Every line from the one with "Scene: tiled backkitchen" through the end of the records below should be restated word for word, and nothing outside that span.

┄┄┄┄┄┄┄┄┄┄┄┄┄┄┄┄┄┄┄┄

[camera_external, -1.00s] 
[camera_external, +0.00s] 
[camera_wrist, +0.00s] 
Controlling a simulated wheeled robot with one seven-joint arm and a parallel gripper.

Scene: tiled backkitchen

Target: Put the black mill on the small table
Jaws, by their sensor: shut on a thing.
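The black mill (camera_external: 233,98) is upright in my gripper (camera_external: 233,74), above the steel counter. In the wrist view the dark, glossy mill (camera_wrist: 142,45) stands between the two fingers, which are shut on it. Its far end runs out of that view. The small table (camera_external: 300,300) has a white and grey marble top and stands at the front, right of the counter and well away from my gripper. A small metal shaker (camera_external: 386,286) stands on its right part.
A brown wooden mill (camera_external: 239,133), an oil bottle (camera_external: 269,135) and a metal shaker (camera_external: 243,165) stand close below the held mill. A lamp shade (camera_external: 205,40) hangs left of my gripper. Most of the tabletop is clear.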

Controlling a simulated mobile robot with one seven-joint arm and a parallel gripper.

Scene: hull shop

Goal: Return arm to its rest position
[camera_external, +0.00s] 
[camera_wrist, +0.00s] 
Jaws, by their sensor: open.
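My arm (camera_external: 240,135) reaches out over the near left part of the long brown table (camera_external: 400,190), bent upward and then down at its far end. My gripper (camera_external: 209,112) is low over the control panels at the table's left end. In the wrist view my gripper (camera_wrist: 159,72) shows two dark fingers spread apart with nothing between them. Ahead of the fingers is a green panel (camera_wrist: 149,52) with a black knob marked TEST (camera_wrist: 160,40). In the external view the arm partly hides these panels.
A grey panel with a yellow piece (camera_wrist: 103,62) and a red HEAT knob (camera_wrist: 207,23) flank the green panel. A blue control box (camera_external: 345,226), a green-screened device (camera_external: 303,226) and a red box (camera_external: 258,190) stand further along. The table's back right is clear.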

┄┄┄┄┄┄┄┄┄┄┄┄┄┄┄┄┄┄┄┄

[Output for this task]
Scene: tiled backkitchen

Target: Put the black mill on the small table
Jaws, by their sensor: shut on a thing.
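The black mill (camera_external: 233,98) is upright in my gripper (camera_external: 233,74), above the steel counter. In the wrist view the dark, glossy mill (camera_wrist: 142,45) stands between the two fingers, which are shut on it. Its far end runs out of that view. The small table (camera_external: 300,300) has a white and grey marble top and stands at the front, right of the counter and well away from my gripper. A small metal shaker (camera_external: 386,286) stands on its right part.
A brown wooden mill (camera_external: 239,133), an oil bottle (camera_external: 269,135) and a metal shaker (camera_external: 243,165) stand close below the held mill. A lamp shade (camera_external: 205,40) hangs left of my gripper. Most of the tabletop is clear.

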Controlling a simulated mobile robot with one seven-joint arm and a parallel gripper.

Scene: hull shop

Goal: Return arm to its rest position
[camera_external, +0.00s] 
[camera_wrist, +0.00s] 
Jaws, by their sensor: open.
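My arm (camera_external: 240,135) reaches out over the near left part of the long brown table (camera_external: 400,190), bent upward and then down at its far end. My gripper (camera_external: 209,112) is low over the control panels at the table's left end. In the wrist view my gripper (camera_wrist: 159,72) shows two dark fingers spread apart with nothing between them. Ahead of the fingers is a green panel (camera_wrist: 149,52) with a black knob marked TEST (camera_wrist: 160,40). In the external view the arm partly hides these panels.
A grey panel with a yellow piece (camera_wrist: 103,62) and a red HEAT knob (camera_wrist: 207,23) flank the green panel. A blue control box (camera_external: 345,226), a green-screened device (camera_external: 303,226) and a red box (camera_external: 258,190) stand further along. The table's back right is clear.

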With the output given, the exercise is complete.